The combined price of these debacles alone has been estimated at over US$180 billion, and that’s not including costs incurred by the industry related to Sarbanes–Oxley and other regulatory actions.
The ultimate result of this sad state of industry standards, of course, was the 2008 global financial crisis, the impact of which has been estimated at five per cent of global GDP (over a couple of years) or $7.5 trillion. If you add up all the economic costs and fines related to shameful industry actions that have occurred in recent memory, the number approaches US$8 trillion, about the GDP of China, not to mention about US$1,100 for every man, woman and child on the planet. That may not shock everyone on Bay or Wall Streets, but to someone on Main Street, let alone in the developing world, the numbers are scary large.
It is important to note that banking is dominated by decent people who contribute significantly to society. But there is no question that the world would have been better off over these past 30 years without the cumulative impact of fraud, excessive risk taking, poor judgment and underfunded regulation. And the number of players involved in the industry’s scandals is almost moot since everyone in the financial sector is affected. Indeed, even with cases of criminal acts and poor judgment limited to a select few, the whole industry ultimately pays the price in reputational damage and the related reaction from regulatory bodies.

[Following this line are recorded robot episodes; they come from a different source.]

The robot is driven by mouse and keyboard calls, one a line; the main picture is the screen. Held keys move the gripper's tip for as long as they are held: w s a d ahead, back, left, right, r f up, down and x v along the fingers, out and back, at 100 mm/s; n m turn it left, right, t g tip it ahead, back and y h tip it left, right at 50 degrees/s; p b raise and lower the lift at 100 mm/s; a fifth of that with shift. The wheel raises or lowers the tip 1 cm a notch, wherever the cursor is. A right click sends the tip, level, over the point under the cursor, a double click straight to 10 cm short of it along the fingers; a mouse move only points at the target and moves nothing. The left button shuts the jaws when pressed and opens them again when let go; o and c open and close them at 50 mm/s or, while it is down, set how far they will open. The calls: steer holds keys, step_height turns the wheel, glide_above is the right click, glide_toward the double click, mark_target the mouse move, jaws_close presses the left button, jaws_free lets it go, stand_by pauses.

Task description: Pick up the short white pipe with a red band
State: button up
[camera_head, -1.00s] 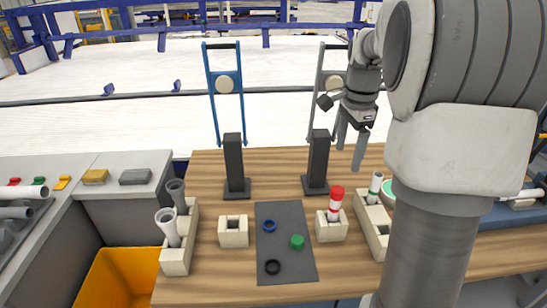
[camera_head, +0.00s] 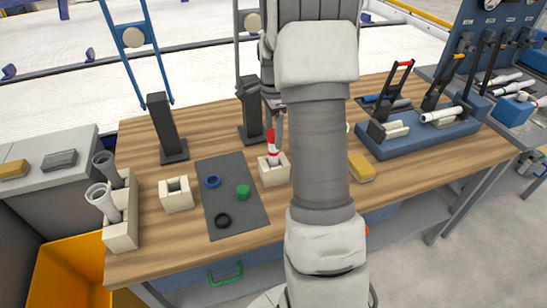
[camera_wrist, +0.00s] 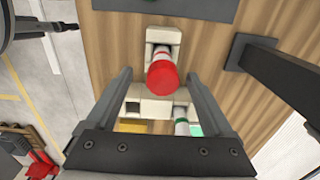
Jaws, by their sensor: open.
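The short white pipe with a red band (camera_head: 272,148) stands upright in a small cream block (camera_head: 275,176). Its red end (camera_wrist: 163,78) faces the camera in the wrist view, and the block (camera_wrist: 165,33) shows behind it. My gripper (camera_head: 273,122) is open at the top of the pipe in the head view, partly hidden by my arm. In the wrist view the two fingers of my gripper (camera_wrist: 160,72) lie on either side of the red end, with gaps on both sides. I cannot tell how far down the fingers reach.
A dark mat (camera_head: 233,213) with blue, green and black rings lies left of the block. An empty cream block (camera_head: 176,194) and a holder with grey pipes (camera_head: 122,222) stand further left. Black posts (camera_head: 165,130) stand behind. A blue fixture (camera_head: 425,131) is at the right.

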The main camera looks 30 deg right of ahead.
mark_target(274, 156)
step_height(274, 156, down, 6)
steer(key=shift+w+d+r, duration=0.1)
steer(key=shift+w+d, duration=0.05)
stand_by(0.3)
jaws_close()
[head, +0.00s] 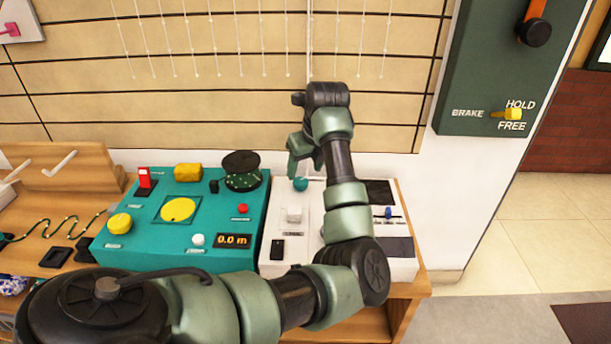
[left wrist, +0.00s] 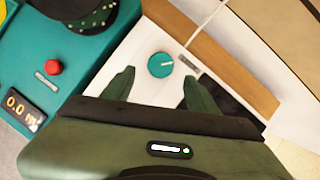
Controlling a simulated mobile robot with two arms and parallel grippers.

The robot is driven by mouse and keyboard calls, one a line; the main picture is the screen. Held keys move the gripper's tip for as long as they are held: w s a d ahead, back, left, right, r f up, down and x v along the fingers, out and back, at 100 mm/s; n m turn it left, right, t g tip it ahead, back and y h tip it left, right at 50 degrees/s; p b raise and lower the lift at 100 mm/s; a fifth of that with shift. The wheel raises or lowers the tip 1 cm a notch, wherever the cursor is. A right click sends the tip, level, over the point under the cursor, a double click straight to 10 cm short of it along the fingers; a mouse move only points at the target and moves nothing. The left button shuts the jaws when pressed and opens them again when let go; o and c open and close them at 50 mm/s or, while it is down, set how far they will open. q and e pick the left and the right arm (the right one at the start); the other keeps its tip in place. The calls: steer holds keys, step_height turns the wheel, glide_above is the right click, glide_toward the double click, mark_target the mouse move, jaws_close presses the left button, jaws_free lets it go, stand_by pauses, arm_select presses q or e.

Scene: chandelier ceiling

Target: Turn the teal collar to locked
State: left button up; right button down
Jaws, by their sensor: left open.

When will this reputational train wreck end? In my opinion, it will take tangible cultural change within our industry before anyone feels confident that the bad genie is back in the bottle. But I also believe this can be achieved through a focus on five key themes:
First, we need to realize the importance of our actions. Our responsibilities as leaders within the industry — which is the lifeblood of both the global economy and society — cannot be misunderstood. Doctors have the Hippocratic Oath. Lawyers have the Bar. Corporate boards have standards set by the Institute of Corporate Directors. Portfolio managers have the Chartered Financial Analyst designation. But bankers have nothing but their word. And that just isn’t enough anymore.
Some financial institutions have formalized expectations of values and standards. But it is time for the banking industry to consider a common values-based standard, perhaps even one with a revocable license to practice. After all, personal and corporate integrity inherent in the industry’s products and services must trump quarterly earnings releases — not just occasionally, but always.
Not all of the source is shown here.